Still, there are interesting and enticing points presented in the book. What I like most are the experimental model on inequality and the importance of trust in economic development. This resonates well especially when the question of Malaysian judiciary credibility was first raised recently. Then again, trust is the message put forward by a branch of mainstream economics called game theory. Therefore, it is nothing new. On inequality, it tries to argue that deterministic factors do affect wealth; that I agree. Further, the author writes that the development path is dependent on culture and not on just endogenous trends and factors coupled with exogenous shocks like technological progress. This may violate the idea of political correctness but here, I am in the opinion that political correctness comes second in search for truth.

In all in, Origin of Wealth is a good read through I would advise reading the book in front of a tablespoon of salt and frequent independent reference to the current state of economics. Mainstream economics may have its weaknesses but complexity economics as forwarded by Mr. Beinhocker does not quite offer a solution to that weaknesses. Mainstream and other heterodox economics do a better job in making economics as a whole worth our effort.

If there is at all any serious effort to dump mainstream economics in favor of complexity economics, I would certainly prefer to wait for a proper definition of the latter to be understood first. At the moment, to me, complexity economics is what bionomics is to Krugman.

Categories
Books & printed materials Personal

[1016] Of drunk and sobering again

I suffered temporary madness just a few hours ago. Or maybe, I was just a little drunk.

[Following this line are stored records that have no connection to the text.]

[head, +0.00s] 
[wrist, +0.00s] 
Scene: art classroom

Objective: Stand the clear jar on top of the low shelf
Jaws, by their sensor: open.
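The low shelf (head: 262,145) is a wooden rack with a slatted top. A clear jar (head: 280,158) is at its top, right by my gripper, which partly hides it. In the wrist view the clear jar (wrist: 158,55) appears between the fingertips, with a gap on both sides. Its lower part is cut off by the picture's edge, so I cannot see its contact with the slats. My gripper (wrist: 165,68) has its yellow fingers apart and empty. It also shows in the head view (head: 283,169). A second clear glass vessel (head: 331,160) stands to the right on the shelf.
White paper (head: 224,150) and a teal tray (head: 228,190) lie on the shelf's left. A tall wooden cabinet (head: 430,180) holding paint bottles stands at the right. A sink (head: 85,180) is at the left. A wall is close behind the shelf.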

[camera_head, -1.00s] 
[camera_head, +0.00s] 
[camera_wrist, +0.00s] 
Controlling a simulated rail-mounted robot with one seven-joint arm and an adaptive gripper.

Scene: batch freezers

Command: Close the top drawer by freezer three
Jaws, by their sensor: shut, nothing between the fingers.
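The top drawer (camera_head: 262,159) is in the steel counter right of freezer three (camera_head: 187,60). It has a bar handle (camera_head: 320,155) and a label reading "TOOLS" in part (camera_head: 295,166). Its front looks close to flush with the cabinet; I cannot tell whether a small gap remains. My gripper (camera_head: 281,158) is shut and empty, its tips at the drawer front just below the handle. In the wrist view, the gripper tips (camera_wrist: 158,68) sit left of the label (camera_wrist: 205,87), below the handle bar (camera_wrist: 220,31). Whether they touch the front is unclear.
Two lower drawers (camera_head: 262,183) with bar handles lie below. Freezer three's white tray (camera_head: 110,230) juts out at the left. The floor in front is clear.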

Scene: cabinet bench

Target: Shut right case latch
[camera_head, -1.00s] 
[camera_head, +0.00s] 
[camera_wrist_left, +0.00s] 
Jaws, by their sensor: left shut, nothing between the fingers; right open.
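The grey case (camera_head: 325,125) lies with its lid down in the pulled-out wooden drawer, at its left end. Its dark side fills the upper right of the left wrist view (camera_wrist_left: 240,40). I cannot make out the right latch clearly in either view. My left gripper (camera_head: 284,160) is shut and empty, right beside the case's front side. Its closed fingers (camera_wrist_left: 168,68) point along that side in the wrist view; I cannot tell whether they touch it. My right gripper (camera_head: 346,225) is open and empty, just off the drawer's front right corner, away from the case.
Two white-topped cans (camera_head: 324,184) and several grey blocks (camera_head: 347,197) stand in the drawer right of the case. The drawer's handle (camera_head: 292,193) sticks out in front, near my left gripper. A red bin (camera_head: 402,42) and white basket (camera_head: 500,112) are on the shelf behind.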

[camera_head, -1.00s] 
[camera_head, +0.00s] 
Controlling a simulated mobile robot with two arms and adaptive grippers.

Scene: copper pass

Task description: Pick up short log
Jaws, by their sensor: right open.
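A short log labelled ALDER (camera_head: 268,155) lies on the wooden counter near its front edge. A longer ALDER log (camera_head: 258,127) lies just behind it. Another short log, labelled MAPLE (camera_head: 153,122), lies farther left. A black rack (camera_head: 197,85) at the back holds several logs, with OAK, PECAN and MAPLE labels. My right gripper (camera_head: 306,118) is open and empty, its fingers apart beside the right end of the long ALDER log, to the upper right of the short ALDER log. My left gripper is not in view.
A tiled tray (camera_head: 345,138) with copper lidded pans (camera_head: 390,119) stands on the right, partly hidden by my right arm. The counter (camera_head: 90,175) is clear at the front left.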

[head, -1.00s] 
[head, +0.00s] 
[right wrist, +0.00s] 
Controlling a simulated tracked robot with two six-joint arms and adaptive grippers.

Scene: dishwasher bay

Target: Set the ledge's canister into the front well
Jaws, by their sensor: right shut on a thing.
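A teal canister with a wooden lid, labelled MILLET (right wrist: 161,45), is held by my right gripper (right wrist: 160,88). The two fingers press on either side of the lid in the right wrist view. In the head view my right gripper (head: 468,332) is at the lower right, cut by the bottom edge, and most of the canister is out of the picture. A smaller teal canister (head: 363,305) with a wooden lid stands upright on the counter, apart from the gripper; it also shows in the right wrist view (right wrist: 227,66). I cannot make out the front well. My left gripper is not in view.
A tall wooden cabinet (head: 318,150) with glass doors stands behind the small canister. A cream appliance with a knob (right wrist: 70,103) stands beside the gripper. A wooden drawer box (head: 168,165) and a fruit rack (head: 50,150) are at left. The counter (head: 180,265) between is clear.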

It was Friday and merely a few days before Christmas. With having nothing to do, I decided to give Kinokuniya a visit. With me running out of books to read, I felt it was the perfect time for me to go on book shopping.

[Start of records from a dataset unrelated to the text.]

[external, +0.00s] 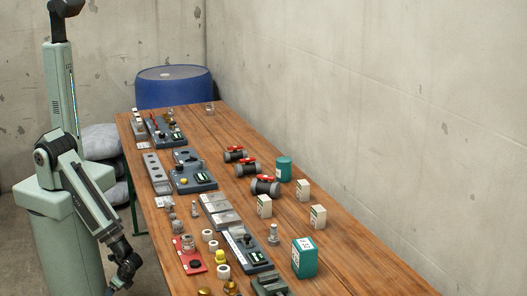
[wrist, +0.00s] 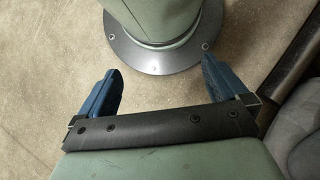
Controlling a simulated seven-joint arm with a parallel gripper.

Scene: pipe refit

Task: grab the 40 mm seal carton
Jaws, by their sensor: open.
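Three small cream cartons with green markings stand on the right half of the wooden table in the external view: a left one (external: 264,206), a rear one (external: 303,190) and a right one (external: 318,217). A larger teal carton (external: 305,258) with a white label stands nearer the camera. The print is too small to tell which is the 40 mm carton. My gripper (external: 122,280) hangs low beside the table's left edge, away from all cartons. In the wrist view my gripper (wrist: 158,66) has its two blue fingers wide apart with nothing between them.
Fixtures (external: 192,172), fittings and white rings crowd the left half of the table (external: 350,262). The right front of the table is clear. A concrete wall runs along the right.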

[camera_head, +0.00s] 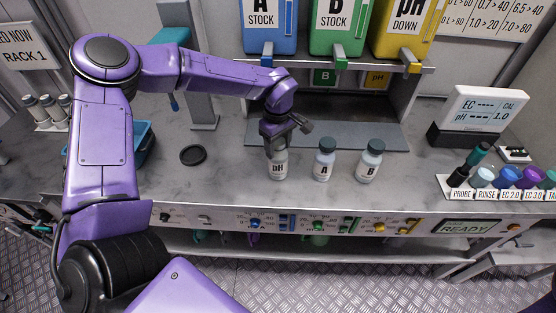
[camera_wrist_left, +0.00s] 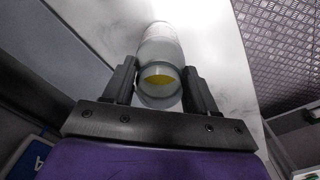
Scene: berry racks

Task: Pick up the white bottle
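A white bottle labelled pH (camera_head: 278,168) stands upright on the grey bench. Its top is partly hidden by my left gripper (camera_head: 277,140), which points down over it from above. In the left wrist view, the open mouth of the bottle (camera_wrist_left: 158,92) shows yellow inside. The two dark fingers of my left gripper (camera_wrist_left: 160,82) lie on either side of the bottle, very close to it. Whether they press on it cannot be told. My right gripper is not in view.
Capped bottles A (camera_head: 323,163) and B (camera_head: 369,163) stand to the right. A dark round disc (camera_head: 193,155) lies to the left. Stock containers stand behind on a shelf (camera_head: 340,68).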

Initially, I had a specific title in mind and probably one or two other titles I would decide once I actually saw them. For that one specific book, I was looking for Francis Fukuyama’s The End of History and the Last of Man. I thought, I have never read Fukuyama despite being familiar with his ideas. At the book store, I went straight to the counter, asked for Fukuyama’s and got it. One thing though, Kinokuniya placed The End of History at the history section…

The girl at the counter was cute though.

Then, the random walk amid the racks began.

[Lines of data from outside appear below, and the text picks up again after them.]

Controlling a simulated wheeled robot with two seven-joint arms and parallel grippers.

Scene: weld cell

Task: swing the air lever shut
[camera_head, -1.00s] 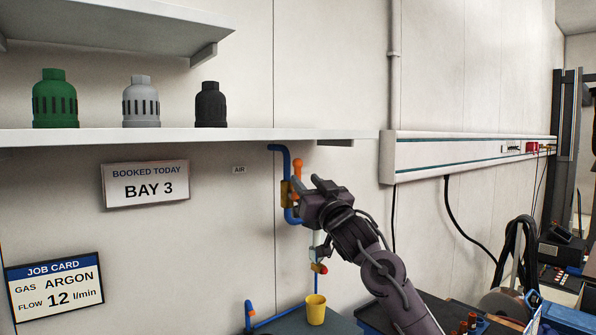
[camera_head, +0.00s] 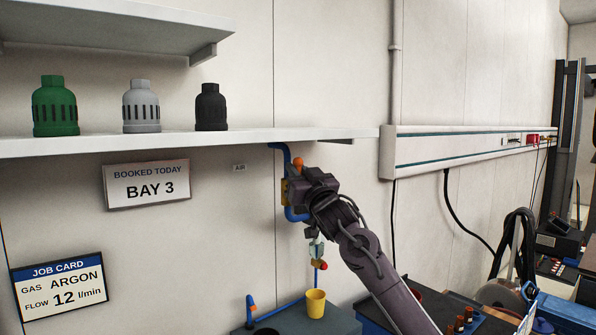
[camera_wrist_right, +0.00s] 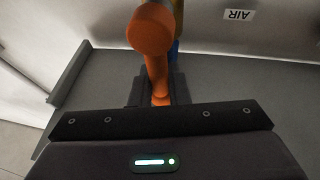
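The air lever is an orange handle with a rounded knob (camera_head: 298,162), standing upright on the blue air pipe under the shelf. My right gripper (camera_head: 301,187) is at the lever, just below the knob, and hides its lower part. In the right wrist view the lever (camera_wrist_right: 152,38) runs down between the two dark fingers (camera_wrist_right: 159,92), which sit close on both sides of its stem with no clear gap. A brass valve body (camera_head: 285,191) shows partly behind the gripper. My left gripper is not in view.
The shelf (camera_head: 200,142) with green, grey and black caps is just above the lever. An AIR label (camera_head: 239,168) is left of it. A small fitting (camera_head: 317,250) hangs below, over a yellow cup (camera_head: 316,303). A white wall trunking (camera_head: 450,145) is at right.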

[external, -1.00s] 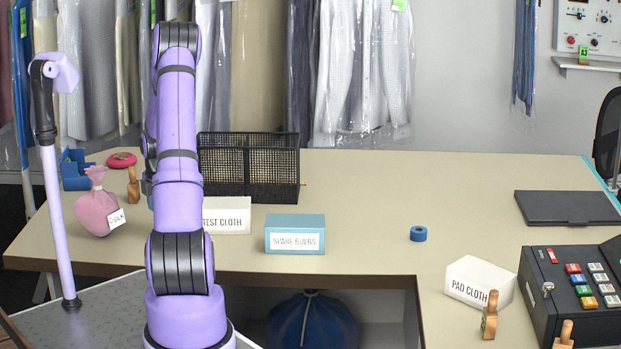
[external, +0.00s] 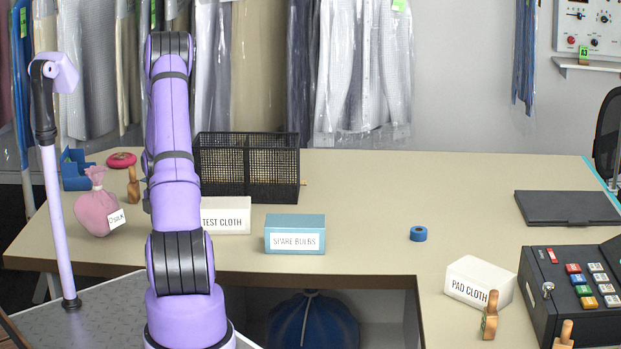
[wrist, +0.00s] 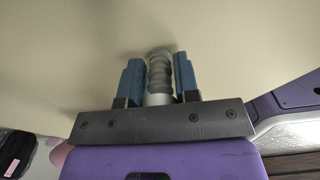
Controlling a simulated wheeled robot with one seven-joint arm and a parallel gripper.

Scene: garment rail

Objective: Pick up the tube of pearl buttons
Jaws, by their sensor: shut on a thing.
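My gripper (wrist: 159,76) shows in the wrist view, with its two blue fingers closed around the tube of pearl buttons (wrist: 159,73). The tube is narrow and greyish, with a stack of rounded beads and a pale cap at its far end. It lies between the fingers, pointing away from the wrist. Beige surface fills the view behind it; I cannot tell how far the tube is above it. In the external view my arm hides the gripper and the tube.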

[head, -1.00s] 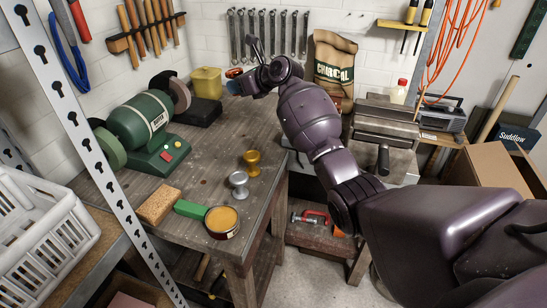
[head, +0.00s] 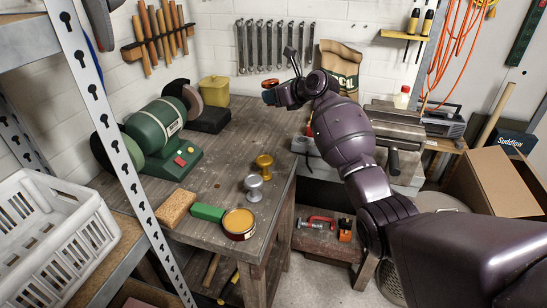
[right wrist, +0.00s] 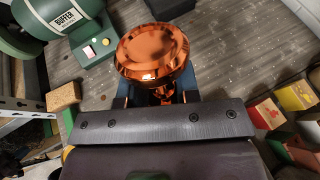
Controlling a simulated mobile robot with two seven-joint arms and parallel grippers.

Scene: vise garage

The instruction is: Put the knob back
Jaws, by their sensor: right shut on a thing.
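A shiny copper knob (right wrist: 153,52) is held in my right gripper (right wrist: 155,98), round face toward the wrist camera. In the head view the copper knob (head: 261,88) shows small at the tip of my right gripper (head: 271,95), in front of the back wall, above the bench's far end. The gripper is shut on it; its fingers are mostly hidden behind the knob in the wrist view. A gold knob (head: 264,162) and a silver knob (head: 253,188) stand on the wooden bench (head: 222,165). My left gripper is not in view.
A green buffer (head: 155,132) stands at the bench's left. A polish tin (head: 239,223), green block (head: 207,212) and tan block (head: 175,208) lie near the front. A yellow canister (head: 214,90) stands at the back. A vise-like machine (head: 393,125) is at right.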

First was The Undercover Economist. It was right beside Freakonomics. And yes, I admit, I haven’t read Freakonomics. I know it’s pop-econ but I feel I know enough economics that I wouldn’t feel too astounded to the facts in the wildly popular book. What’s more, I actually had read some of its content and while entertaining, I could say I’m familiar with it. Besides, I prefer not to read what most others read. As with The Da Vinci’s Code, I only read it after a friend incessantly told me I should read it day in day out. I read Da Vinci’s just to shut her up. Digression aside, I picked that book.

The third book was Amartya Sen’s The Argumentative Indian. I don’t know why I picked it up but I suspect it was because Nik Nazmi mentioned it earlier in his blog. For all I know, Nik Nazmi probably run a subliminal message that would sound like “read Sen. read Sen.” And The Argumentative Indian became the third book I picked up.

I thought I would stop at three books but soon, I spotted Richard Dawkins’ The God Delusion. I remember Dawkins from an article on New York Times. Furthermore, the title was on Kunikoniya’s top ten non-fiction list. I picked that one up too. So much for “don’t really like reading what most people like to read“, eh?

The fifth book was The Affluent Society by John Kenneth Galbraith, one of the more prominent economists in our times. I have great respect for him, despite the fact that some of his ideas aren’t too friendly to libertarianism.

The sixth was The Origin of Wealth by Eric D. Beinhocker. The reason I picked up this book is pure curiousity. At the back of its jacket, it writes “There is a revolution underway in economics and you need to know about it.” Call me a sucker but I really wanted to know about the revolution. And judging from the selection of the books, you could probably guess which section I was lingering at.

Bill Clinton’s My Life was next. People — well, my democrats-friendly friends actually — told me how great the book is. They might be biased but I do think Bill Clinton is a great President. So, one more.

The last one was History the Malay Kingdom of Patani by Ibrahim Syukri. Why I picked this one up? I thought, hey, maybe I could read this and then contribute to Wikipedia!

After all the madness, I started to sober up. The cause of the awakening was the increasingly heavy burden I was carrying. Yes, the burden was the books. And all those books probably would have burned a hole through my wallet if I hadn’t sober up.

I inspected price tags and I said to myself, “whoa!”. The whole thing cost more than RM 500. In fact, it was more like RM 800!

I didn’t plan to spend RM 800 as recklessly as I had picked up the book and so, with heavy hearts, I had to filter them out.

The first victim was The Undercover Economist. Second was The Argumentative Indian.

Then, it was History of Patani. This book in particular is priced in the most irrational way. It’s a relatively thin book but priced nearly RM 50. Clinton’s My Life is about five times as thick and cost just RM 65. Maybe, I could blame it on economies of scale!

The fourth unfortunate victim of the unwanted culling was The Affluent Society.

Ironically, the scourge cost the book that I came in the first place. Yes, I threw away The End of History.

So, in the end, I was left with My Life, The Origin of Wealth and The God Delusion.

While I’m currently happy with two titles, I’m not so sure with The Origin of Wealth though. When I got home, I immediately opened by New Years’ present and took a sneak peak of what to come. Naughty me.

The Origin of Wealth unfortunately looks like an economics thesis instead of something one could read for leisure. The appendices itself could be made into a book by itself. That’s how thick it is. Maybe I should just return and trade it for Fukuyama’s instead.

And great. I forgot that I wanted to get Sophie’s World.

Regardless, these three titles ought to keep my busy for weeks.